Gerard van As gaf al aan er natuurlijk genoeg projectontwikkelaars in de realisatie van de winkels daar geïnteresseerd zijn. Tenslotte hebben die in deze crisisjaren niet zo veel te doen. Het probleem is de financiering van hun projecten, zoals we dat overal in Alphen (Station, Toor, Bonifacius) meemaken. Ook het vinden van huurders voor die panden is niet het probleem. Wel het vinden van de huurders die de torenhoge huurprijzen willen én kunnen betalen.

Maar wat veel belangrijker is dan de verhuur van nieuwe panden (Ook Jan van Lenten van bureau Stadshart zit op dat verkeerde spoor) is de samenstelling van dat nieuwe winkelcentrum. Ons stadshart moet niet langer, zoals in de ‘dorpse’ periode, voorzien in alle dorpsbehoeften. Daarvoor dienen wijk-, buurt- en dorpscentra. Een centrum moet iets ‘extra’s’ leveren, iets wat consumenten NIET in hun directe omgeving vinden qua keus, kwaliteit of prijsstelling.
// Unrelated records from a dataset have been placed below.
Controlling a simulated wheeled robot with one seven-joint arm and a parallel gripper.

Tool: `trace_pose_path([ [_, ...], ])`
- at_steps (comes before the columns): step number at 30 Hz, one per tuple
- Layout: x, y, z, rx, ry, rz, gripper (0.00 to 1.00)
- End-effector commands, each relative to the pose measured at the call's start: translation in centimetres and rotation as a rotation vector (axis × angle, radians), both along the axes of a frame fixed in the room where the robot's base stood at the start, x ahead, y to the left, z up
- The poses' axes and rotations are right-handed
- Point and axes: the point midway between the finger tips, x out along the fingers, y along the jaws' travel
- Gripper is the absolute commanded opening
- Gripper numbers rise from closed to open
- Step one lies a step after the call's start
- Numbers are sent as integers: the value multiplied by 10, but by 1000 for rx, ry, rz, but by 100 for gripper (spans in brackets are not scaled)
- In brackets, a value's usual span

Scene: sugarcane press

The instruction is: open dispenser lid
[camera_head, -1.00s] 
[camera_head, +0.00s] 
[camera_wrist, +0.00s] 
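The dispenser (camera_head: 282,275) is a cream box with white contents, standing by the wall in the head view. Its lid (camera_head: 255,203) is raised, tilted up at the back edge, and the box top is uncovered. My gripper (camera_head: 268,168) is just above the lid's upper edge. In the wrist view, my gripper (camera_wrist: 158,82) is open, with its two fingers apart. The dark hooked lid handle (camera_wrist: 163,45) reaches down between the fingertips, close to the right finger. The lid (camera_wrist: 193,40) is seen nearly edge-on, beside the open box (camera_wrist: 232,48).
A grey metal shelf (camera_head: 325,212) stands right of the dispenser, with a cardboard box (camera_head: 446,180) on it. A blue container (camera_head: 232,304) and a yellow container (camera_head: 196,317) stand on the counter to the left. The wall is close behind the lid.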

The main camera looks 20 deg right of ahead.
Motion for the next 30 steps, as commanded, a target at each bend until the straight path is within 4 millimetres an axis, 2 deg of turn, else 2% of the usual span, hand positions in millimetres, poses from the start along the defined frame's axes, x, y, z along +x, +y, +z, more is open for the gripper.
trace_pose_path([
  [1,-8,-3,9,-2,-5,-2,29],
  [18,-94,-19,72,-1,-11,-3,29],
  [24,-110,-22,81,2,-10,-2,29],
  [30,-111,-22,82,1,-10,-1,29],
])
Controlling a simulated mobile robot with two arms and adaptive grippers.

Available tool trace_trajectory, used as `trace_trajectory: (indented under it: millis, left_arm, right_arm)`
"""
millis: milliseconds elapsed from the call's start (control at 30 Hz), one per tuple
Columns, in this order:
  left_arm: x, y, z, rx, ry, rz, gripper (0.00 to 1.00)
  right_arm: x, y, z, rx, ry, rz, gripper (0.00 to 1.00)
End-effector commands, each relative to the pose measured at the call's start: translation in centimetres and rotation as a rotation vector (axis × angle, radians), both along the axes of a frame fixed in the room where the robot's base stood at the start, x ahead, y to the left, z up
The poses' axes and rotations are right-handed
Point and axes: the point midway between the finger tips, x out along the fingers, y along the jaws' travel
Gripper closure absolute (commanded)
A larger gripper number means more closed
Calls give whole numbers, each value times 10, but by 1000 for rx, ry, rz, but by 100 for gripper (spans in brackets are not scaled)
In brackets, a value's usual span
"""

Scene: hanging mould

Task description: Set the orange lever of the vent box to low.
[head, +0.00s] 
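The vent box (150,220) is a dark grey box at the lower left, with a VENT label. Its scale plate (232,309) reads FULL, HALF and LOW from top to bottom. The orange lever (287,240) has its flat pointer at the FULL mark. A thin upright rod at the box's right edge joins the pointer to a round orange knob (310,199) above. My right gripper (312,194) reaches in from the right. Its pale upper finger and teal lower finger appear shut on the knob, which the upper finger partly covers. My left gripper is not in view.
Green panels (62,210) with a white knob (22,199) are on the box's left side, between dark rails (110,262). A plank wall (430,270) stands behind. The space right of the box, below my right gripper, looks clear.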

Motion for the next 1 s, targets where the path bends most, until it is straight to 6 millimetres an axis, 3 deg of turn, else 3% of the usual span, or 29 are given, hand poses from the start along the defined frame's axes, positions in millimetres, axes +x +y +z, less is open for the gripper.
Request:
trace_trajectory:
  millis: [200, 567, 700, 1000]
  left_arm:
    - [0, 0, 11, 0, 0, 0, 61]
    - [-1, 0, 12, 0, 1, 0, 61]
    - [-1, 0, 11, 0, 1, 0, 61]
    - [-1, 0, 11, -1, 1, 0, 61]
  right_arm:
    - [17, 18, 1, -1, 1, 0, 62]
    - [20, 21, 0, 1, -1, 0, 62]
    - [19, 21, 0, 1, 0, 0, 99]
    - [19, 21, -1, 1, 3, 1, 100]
Niet alleen de consumenten uit Alphen aan den Rijn, die dat ‘extra’ nu buiten de gemeente zoeken én vinden, maar ook voor de consumenten uit het, straks na de fusie fors uitgebreide, aantal kernen rondom de stad. ‘Winkelen’ is iets heel wat anders dan ‘boodschappen doen’.

Medeburgers, het merkwaardigst aan dat interview van Jan Zeeman is natuurlijk dat hij hier pas over praat op het moment dat wethouder Lyczak bijna met de afronding van de keuze voor een projectontwikkelaar klaar is. Mosterd na de maaltijd, lijkt het, want ik schat in dat Stan Lyczak zich op dit moment niet meer laat tegenhouden, zelfs niet door onze plaatselijke icoon Jan Zeeman.